DRĂCO. [[Signa Militaria].]
DŬCĒNĀRĬI.—(1) The name given to the Roman procuratores, who received a salary of 200 sestertia. The procuratores first received a salary in the time of Augustus.—(2) A class or decuria of judices, first established by Augustus. They were so called because their property, as valued in the census, amounted only to 200 sestertia. They appear to have tried cases of small importance.
DŬCENTĒSĬMA. [[Centesima].]
DŬŎDĔCIM SCRIPTA. [[Latrunculi].]
DŬŎDĔCIM TĂBŬLĀRUM LEX. [[Lex].]
DUPLĀRĬI or DUPLĬCĀRĬI, were soldiers who received on account of their good conduct double allowance (duplicia cibaria), and perhaps in some cases double pay likewise.
DŬPONDĬUS. [[As].]
DUSSIS. [[As].]
DUUMVĬRI, or the two men, the name of various magistrates and functionaries at Rome, and in the coloniae and municipia. (1) Duumviri Juri Dicundo were the highest magistrates in the municipal towns. [[Colonia].]—(2) Duumviri Navales, extraordinary magistrates, who were created, whenever occasion required, for the purpose of equipping and repairing the fleet.

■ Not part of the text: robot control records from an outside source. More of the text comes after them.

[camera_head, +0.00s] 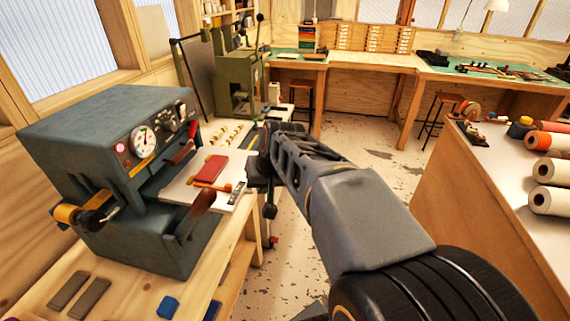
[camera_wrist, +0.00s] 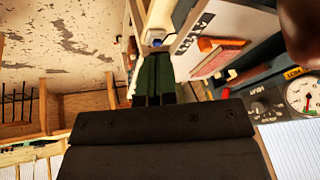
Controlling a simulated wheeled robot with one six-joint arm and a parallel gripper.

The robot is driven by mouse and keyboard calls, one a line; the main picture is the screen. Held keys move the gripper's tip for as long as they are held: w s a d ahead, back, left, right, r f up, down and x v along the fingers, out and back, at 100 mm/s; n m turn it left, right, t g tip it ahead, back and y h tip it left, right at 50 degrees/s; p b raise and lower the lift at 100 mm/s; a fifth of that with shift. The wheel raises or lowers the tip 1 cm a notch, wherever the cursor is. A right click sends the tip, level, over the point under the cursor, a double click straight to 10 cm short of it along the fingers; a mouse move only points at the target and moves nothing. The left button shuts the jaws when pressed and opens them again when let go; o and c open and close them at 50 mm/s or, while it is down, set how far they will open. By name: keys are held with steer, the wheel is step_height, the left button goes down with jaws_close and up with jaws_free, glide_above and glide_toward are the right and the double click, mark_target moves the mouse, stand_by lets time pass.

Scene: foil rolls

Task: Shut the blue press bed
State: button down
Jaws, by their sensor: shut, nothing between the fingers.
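The blue-grey press (camera_head: 120,180) stands on the wooden bench at the left. Its pale bed (camera_head: 180,190) is slid out of the front, carrying a red book (camera_head: 211,169). A brown knobbed handle (camera_head: 202,202) stands at the bed's near side. My gripper (camera_head: 262,150) is just right of the bed's outer end; the head view does not show clearly whether they touch. In the wrist view, my gripper (camera_wrist: 154,75) has its dark fingers together and empty, with the bed (camera_wrist: 191,34) and red book (camera_wrist: 215,58) to their right.
A green press (camera_head: 236,90) stands behind, with small brass pieces on the bench between. A wooden bench (camera_head: 90,290) bears the blue press. A counter with foil rolls (camera_head: 549,171) is at the right. Worn floor (camera_head: 370,165) lies open between.

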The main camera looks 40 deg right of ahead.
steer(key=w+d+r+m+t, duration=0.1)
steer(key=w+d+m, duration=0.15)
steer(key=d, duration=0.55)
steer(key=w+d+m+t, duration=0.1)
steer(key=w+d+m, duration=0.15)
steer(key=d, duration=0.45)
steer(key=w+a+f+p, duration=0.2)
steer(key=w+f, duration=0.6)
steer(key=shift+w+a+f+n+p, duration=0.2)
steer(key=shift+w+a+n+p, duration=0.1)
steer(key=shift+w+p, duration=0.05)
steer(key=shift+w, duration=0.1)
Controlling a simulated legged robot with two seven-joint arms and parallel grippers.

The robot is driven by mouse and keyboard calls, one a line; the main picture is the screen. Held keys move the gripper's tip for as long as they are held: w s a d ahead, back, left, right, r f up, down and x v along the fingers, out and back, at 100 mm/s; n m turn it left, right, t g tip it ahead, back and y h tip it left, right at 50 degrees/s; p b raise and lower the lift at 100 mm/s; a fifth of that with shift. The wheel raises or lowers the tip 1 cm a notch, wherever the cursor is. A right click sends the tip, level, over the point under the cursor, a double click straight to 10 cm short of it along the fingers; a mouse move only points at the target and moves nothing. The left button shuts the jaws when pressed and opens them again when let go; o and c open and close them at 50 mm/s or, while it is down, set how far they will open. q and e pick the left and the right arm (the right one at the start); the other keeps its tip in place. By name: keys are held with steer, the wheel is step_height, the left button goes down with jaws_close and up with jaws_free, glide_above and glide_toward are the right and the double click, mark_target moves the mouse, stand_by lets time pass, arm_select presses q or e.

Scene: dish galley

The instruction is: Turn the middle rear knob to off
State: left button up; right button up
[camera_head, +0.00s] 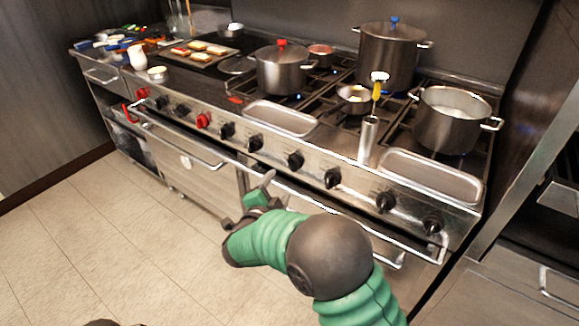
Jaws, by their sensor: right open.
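A row of control knobs runs along the stove's front panel (275,152). Several are black, such as one black knob (295,160) near the panel's middle and another black knob (332,178) to its right. A red knob (203,120) sits further left. No label shows which one is the middle rear knob. My right gripper (257,185) is open and empty, in front of the oven door handle and below the black knobs, apart from them in the picture. Whether it touches the handle I cannot tell. My left gripper is not in view.
Pots stand on the burners: a red-knobbed pot (280,72), a tall pot (387,60) and an open pot (452,120). A small pan (354,98) sits between. Blue flame shows under some. The oven handle (210,145) juts out below the knobs. The floor (130,215) is clear.

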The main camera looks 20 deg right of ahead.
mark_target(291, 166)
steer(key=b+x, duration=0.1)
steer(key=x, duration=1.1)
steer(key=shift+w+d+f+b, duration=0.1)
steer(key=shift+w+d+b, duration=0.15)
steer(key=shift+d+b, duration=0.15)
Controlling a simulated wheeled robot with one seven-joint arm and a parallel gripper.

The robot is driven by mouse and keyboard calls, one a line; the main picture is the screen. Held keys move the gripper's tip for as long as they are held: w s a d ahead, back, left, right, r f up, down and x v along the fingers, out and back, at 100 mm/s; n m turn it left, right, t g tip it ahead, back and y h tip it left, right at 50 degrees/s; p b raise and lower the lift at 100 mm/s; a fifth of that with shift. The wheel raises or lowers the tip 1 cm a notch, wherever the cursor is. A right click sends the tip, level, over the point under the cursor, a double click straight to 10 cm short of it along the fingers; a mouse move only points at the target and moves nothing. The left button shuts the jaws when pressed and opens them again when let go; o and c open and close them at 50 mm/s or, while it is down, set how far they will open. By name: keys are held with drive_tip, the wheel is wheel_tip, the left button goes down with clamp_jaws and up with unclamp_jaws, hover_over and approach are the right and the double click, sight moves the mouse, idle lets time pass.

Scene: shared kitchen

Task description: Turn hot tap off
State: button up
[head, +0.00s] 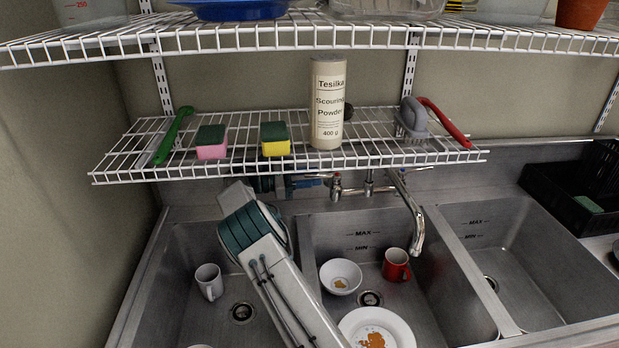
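The tap (413,215) is a chrome mixer on the wall behind the sinks, its curved spout reaching down over the middle basin. A handle with a red mark (336,186), which looks like the hot one, is at its left end, just under the wire shelf. My arm rises from the bottom and bends left of the tap. My gripper (322,181) is at the left handle, touching or very close to it. Its fingers are small and partly hidden by the shelf, so I cannot tell whether they are open or shut. No water stream is clearly visible below the spout.
The lower wire shelf (380,160) hangs just above the tap, holding scouring powder (328,104), sponges (275,139) and brushes (172,136). The middle basin holds a bowl (340,277), red mug (396,265) and plate (377,330). A white mug (209,281) is left.

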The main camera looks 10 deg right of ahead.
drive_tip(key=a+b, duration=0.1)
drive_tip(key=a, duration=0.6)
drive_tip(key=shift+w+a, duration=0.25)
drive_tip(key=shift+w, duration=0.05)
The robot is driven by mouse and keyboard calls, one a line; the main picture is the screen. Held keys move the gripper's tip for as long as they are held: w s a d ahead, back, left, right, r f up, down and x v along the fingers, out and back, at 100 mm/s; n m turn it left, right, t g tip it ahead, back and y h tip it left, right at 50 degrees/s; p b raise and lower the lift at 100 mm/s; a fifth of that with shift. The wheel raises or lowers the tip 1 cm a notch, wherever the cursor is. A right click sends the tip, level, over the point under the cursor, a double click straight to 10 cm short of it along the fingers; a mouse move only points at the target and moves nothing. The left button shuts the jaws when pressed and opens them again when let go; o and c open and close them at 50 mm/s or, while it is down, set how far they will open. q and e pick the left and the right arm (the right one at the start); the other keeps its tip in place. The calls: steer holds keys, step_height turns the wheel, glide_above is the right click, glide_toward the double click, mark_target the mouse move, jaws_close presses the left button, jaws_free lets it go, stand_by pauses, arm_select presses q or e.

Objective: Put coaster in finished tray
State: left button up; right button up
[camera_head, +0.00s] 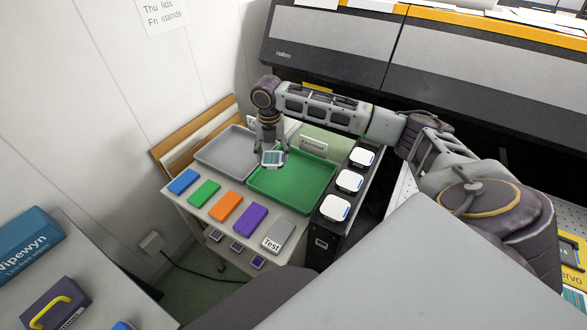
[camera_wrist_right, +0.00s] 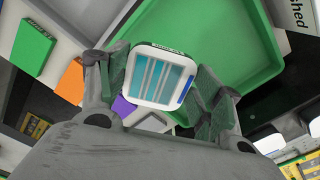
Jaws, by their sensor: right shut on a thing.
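My right gripper (camera_head: 270,153) is shut on a coaster (camera_head: 272,159), a white rounded square with a teal striped face. In the right wrist view the coaster (camera_wrist_right: 160,77) sits between both fingers of my right gripper (camera_wrist_right: 160,85). The finished tray is the green tray (camera_head: 310,193), empty, with a label (camera_head: 313,143) behind it; the right wrist view shows the label's end, "shed" (camera_wrist_right: 297,12). The gripper holds the coaster above the tray's left side, near the edge shared with the grey tray (camera_head: 215,151). My left gripper is not in view.
Blue (camera_head: 183,181), green, orange, purple and grey "Test" (camera_head: 278,237) blocks line the table's front. Several white square pieces (camera_head: 335,207) sit on a black unit right of the green tray. A large grey machine (camera_head: 330,45) stands behind. The grey tray looks empty.

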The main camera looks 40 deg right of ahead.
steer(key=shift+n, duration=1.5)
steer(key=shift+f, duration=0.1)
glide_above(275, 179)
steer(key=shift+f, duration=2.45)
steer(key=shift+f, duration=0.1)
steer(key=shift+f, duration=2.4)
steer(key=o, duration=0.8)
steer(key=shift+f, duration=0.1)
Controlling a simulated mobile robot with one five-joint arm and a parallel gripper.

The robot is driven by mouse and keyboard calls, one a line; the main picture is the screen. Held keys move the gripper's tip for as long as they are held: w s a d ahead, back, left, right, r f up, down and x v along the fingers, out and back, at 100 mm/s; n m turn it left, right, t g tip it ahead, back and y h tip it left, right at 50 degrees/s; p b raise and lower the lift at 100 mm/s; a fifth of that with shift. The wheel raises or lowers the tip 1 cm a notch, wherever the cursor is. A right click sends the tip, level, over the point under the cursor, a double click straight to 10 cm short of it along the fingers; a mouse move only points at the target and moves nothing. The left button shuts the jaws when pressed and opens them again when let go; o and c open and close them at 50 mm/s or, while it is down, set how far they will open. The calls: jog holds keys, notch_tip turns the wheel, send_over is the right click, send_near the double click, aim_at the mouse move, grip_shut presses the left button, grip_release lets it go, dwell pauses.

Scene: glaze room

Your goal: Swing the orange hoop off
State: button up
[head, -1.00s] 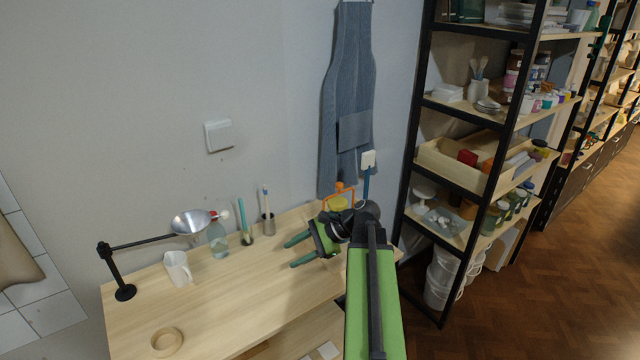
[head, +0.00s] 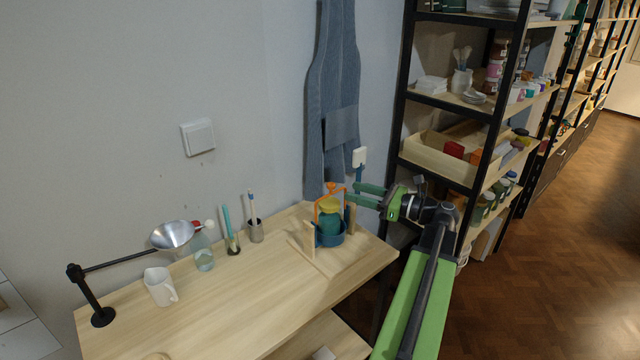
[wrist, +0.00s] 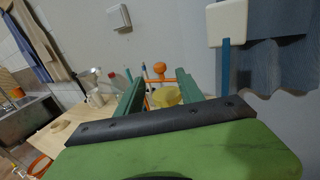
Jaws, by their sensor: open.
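The orange hoop (head: 317,214) stands upright over a teal jar (head: 330,221) with a yellow lid (head: 329,206). An orange knob (head: 333,187) tops it. The jar sits in a blue holder (head: 331,238) between wooden uprights on a board. My gripper (head: 354,193) is open and empty, just right of the hoop's upper part, its fingers pointing left. In the wrist view the knob (wrist: 159,67), part of the hoop and the yellow lid (wrist: 165,97) show between the fingers (wrist: 159,78). I cannot tell whether a finger touches the hoop.
A white-headed tool with a blue handle (head: 360,157) stands close behind my fingers. A black shelf rack (head: 393,130) rises at right.

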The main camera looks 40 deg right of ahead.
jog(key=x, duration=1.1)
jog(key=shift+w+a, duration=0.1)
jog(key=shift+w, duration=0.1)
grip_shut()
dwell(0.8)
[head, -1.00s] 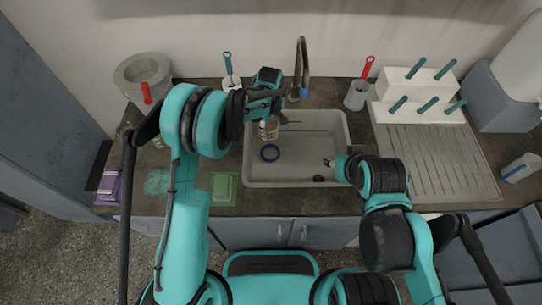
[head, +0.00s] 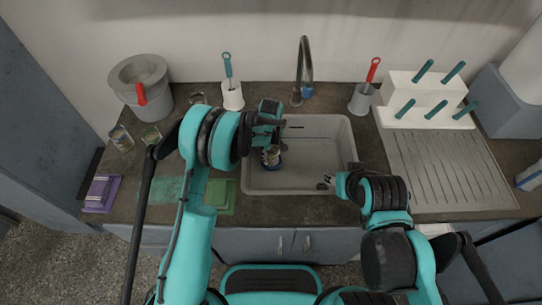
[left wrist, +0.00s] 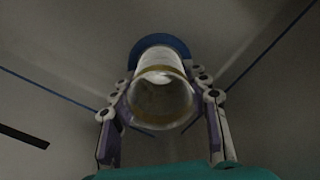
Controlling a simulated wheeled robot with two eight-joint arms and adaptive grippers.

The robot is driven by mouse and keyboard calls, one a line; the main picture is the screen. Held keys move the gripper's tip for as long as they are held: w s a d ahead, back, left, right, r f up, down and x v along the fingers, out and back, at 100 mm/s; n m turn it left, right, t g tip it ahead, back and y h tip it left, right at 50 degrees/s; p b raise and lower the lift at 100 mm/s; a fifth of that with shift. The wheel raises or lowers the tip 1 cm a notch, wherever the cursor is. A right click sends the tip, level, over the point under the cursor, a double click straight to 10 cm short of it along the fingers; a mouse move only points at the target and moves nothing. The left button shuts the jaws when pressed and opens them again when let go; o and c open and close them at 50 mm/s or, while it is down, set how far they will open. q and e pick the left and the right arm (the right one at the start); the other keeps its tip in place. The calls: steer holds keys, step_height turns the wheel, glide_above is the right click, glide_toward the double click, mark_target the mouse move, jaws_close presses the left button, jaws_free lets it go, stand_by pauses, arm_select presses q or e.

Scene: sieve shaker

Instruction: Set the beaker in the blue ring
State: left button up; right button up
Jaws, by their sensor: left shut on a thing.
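My left gripper (head: 271,150) is over the left part of the sink, shut on the clear glass beaker (head: 271,158). In the left wrist view, the beaker (left wrist: 160,98) sits between the two fingers of the gripper (left wrist: 160,84), its open rim toward the camera. The blue ring (left wrist: 160,42) shows as an arc behind the beaker's far end; the rest is hidden. In the head view a bit of the ring (head: 272,168) shows just below the beaker. I cannot tell whether the beaker touches it. My right gripper (head: 327,182) is low at the sink's right side, small and dark.
The grey sink (head: 320,140) has free room right of the beaker. A faucet (head: 303,65) stands behind it. A white peg rack (head: 425,98) and ribbed drainboard (head: 450,165) are at right. A green sponge (head: 226,195), grey bucket (head: 140,85) and glass jars (head: 121,138) are at left.

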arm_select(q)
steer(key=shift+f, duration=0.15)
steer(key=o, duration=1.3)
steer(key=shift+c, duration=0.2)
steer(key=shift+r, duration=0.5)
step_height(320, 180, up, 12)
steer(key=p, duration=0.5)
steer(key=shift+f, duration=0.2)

They appear to have been originally appointed by the consuls and dictators, but were first elected by the people, B.C. 311.—(3) Duumviri Perduellionis. [[Perduellio].]—(4) Duumviri Quinquennales, were the censors in the municipal towns, and must not be confounded with the duumviri juri dicundo. [[Colonia].]—(5) Duumviri Sacrorum originally had the charge of the Sibylline books. Their duties were afterwards discharged by the decemviri sacris faciundis. [[Decemviri].]—(6) Duumviri were also appointed for the purpose of building or dedicating a temple.